SHORT TASK: Exactly and only the lines from the one containing "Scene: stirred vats" through the one containing "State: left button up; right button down" are to be repeated, both ends included.

————

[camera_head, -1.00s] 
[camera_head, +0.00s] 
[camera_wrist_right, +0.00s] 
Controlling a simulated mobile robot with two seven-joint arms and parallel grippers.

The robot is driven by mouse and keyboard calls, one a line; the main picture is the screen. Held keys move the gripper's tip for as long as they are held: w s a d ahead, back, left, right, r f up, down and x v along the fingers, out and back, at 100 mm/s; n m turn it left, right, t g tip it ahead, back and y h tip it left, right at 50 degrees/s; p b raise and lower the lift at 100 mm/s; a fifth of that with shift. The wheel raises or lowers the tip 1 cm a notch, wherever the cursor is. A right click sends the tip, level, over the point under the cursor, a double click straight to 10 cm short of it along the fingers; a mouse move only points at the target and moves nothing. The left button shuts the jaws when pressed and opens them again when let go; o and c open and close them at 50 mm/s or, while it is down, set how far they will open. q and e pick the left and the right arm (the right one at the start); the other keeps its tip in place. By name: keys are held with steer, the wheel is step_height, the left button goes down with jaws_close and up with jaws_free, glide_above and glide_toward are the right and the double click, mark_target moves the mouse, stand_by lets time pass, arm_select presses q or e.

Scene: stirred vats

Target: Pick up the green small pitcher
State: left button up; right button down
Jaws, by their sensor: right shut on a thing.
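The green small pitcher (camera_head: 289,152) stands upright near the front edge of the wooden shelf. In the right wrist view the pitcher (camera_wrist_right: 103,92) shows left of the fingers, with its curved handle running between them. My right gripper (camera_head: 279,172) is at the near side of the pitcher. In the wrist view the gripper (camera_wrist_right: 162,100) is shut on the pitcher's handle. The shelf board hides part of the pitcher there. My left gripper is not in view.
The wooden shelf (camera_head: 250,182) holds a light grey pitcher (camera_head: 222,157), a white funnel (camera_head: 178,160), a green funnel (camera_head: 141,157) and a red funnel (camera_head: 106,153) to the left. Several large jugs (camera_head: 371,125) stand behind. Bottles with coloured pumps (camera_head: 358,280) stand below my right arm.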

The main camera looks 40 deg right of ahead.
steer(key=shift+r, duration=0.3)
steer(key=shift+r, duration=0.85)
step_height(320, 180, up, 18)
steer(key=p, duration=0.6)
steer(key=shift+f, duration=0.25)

————

IN RESPONSE:
Scene: stirred vats

Target: Pick up the green small pitcher
State: left button up; right button down

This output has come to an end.